I wrote a piece about Atlantic [Records] about 20 years ago, which I need to pull out and re-read. The other thing that happens is that even though everyone remembers Atlantic Records as the great wellspring, their artists are not remembered as being the great wellsprings. That was the only label where people were produced. It’s the only label where Jerry Wexler talks about Lieber and Stoller, he’d say, “And everything was in tune.” Leonard Chess and Syd Nathan and the Bahari brothers and the guy at Duke, I forget his name, and half a dozen other guys, Lubinski at Savoy—they didn’t care whether things were in tune [laughs]. They just sort of said, “Go play this, and I’ll give you $20.” That was Leonard’s way of doing things. There’s less mediation. And indeed, you know, there’s definitely something. Sam Phillips, see, he was probably a little smarter about all that stuff, but he quite clearly had the idea of letting it happen in a way that the Erteguns and Wexler just couldn’t stand to do. For that reason, all the Atlantic music is a little neater in retrospect, and for that reason, it’s not quite as powerful in some sort of existential way. I did write about that. I got a note from Wexler that said, “Thanks, I think.” [laughs]

SW: I wanted to ask about your involvement with the Pop Conference over the years.

Christgau: I was on the committee for the first year and I did the keynote the first year. What can I say? [Weisbard] had been my editor at the Voice. We’re very close. He called me up and asked me. He’s one of my best friends, and some would claim disciple, though anyone who knows Eric knows he’s too headstrong to be anyone’s disciple. But we certainly think about a lot of things in similar ways.

I think the EMP Pop Conference is the best thing that’s ever happened to serious consideration of pop music, not just in this country but as far as I know in the world. I’ll say that without hesitating, and I don’t know anybody who knows anything about it who doesn’t agree with me. I mean, I know people who are resentful who probably wouldn’t say that. What did Rebbie Garofolo say the first year? “The word on the street is that it’s too white.” I said to the person next to me, “What street is that? University Avenue? School Street?” There are people who’ve never come close to it who are not stupid—[Anthony] DeCurtis, who’s got his own fiefdom down at Duke. [They’ve] never wanted anything to do with EMP.

SW: You’re teaching now, right?

Christgau: Right, at the Clive Davis Department of Recorded Music, run by Jason King and Jim Anderson.

SW: You’ve got a foot in the academic world, then.

Christgau: I’ve always had a foot in the academic world. I’m one of those people. I’ve won my Guggenheim, I’ve won my NAJP fellowship, and I taught writing at NYU and other places. I’ve taught at the New School, too. Usually, I’ve been a writing teacher, at the New School in ’93. Now I’m teaching music history. I also did a lecture series at M.I.T. I’ve always paid close attention to academic work about pop music, probably more than anybody except for DeCurtis-—more than Greil, I would say.

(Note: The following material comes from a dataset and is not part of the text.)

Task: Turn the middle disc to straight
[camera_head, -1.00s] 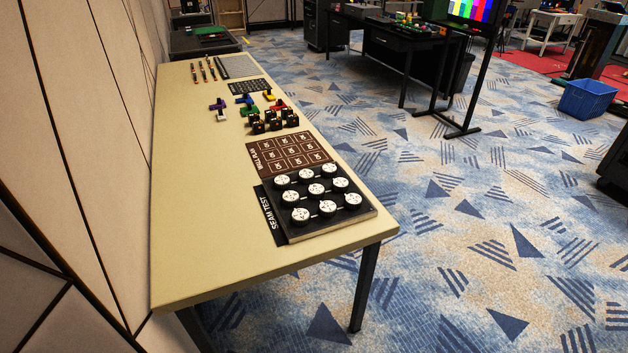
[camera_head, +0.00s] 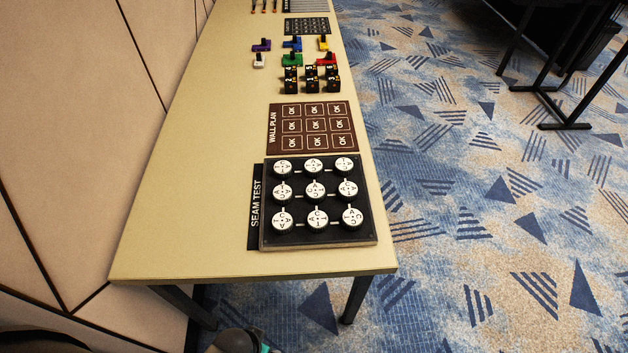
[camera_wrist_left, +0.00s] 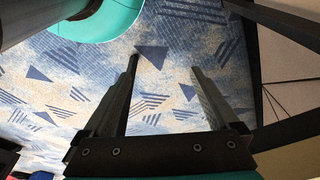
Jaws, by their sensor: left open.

SW: Would you recommend your students go to the conference?

Christgau: I will tell two stories. First year, my wife came with me, and she came armed with a complete guide to Seattle, so she could go to museums and find restaurants while I was going to boring panels. She never left the building. She had exactly the same experience that I always have at EMP, which is that whenever I get bored for a second, there’s something else I wish I was at and I go to it. Then, two years later, I brought my daughter, who was then a high school senior. We said, “There’s an amusement park there.” And she never left the building. It’s tremendously entertaining. Obviously, it’s for people who actually care about pop music. And my wife, Carola, in particular, she cares through me—and she’s a very good critic—but [it’s] because I put a gun to her head. Nina’s a little more passionate, but Nina was just a high school student. Supposedly, this was all over her head, and I guess probably some of it was, but enough of it wasn’t. I don’t think either is going to come [this year], for money reasons, but they’re sorry, and they know that if they were going to go, they’d do nothing but go to the conference.

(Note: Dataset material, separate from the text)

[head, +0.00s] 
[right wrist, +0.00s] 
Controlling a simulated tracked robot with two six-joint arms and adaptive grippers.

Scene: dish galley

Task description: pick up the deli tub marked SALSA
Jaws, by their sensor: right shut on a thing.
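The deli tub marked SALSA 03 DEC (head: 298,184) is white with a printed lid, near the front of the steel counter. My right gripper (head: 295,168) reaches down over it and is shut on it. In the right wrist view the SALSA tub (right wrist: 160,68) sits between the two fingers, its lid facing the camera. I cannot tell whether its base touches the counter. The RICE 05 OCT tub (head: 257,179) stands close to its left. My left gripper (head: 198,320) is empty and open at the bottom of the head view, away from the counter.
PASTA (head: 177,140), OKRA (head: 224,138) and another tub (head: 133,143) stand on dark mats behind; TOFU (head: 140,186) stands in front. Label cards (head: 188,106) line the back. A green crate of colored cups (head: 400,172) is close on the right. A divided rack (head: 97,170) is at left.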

There are two reasons. First, there’s a lot of journalists talking, and journalists tend to be more entertaining than academics. The other thing is that the academics now really understand that they’d better put on a show, or they’re going to be in trouble [laughs]. They can’t get away with what they get away with in academic conferences, which is to be boring. I’m not saying every academic is boring, but every academic at this conference is aware that standards of literacy and being communicative are very high, that this is the big show. I’ve seen some dull presentations—it happens among the non-academics, too. But because it’s a three-ring circus, there’s always something good going on.

SW: Can you name a few highlights of the first three conferences?

Christgau: They’re sort of impressionistic. [Spin editor] Jon Dolan reading off his computer screen the first year—something he’d probably finished about eight minutes before he came onstage. [New Yorker writer] Sasha Frere-Jones, two years ago, thumbing through this manuscript that must have been about 40-45 pages, saying, “Oh—-that was a good concert”—-flip, flip, flip [laughs]—-so that he could get through in 20 minutes, and being, as he always is, incredibly funny. Ned Sublette being put on to substitute for someone who was a no-show at my presentation the second year and completely blowing me off the stage and probably being the best thing at the conference. He’s just an incredible speaker. Josh Clover being incredibly dense and funny. My nephew Julian Dibbell, looking very bleary-eyed and not having shaved in a long time, giving a talk which somebody who taught computer stuff told Lindsay Waters, “Well, that’s the next three weeks of my course.” The [Ego Trip] Wheel of Fortune, and the female rap critic symposium, [Jon] Langford’s lunchtime presentation . . . I could go on.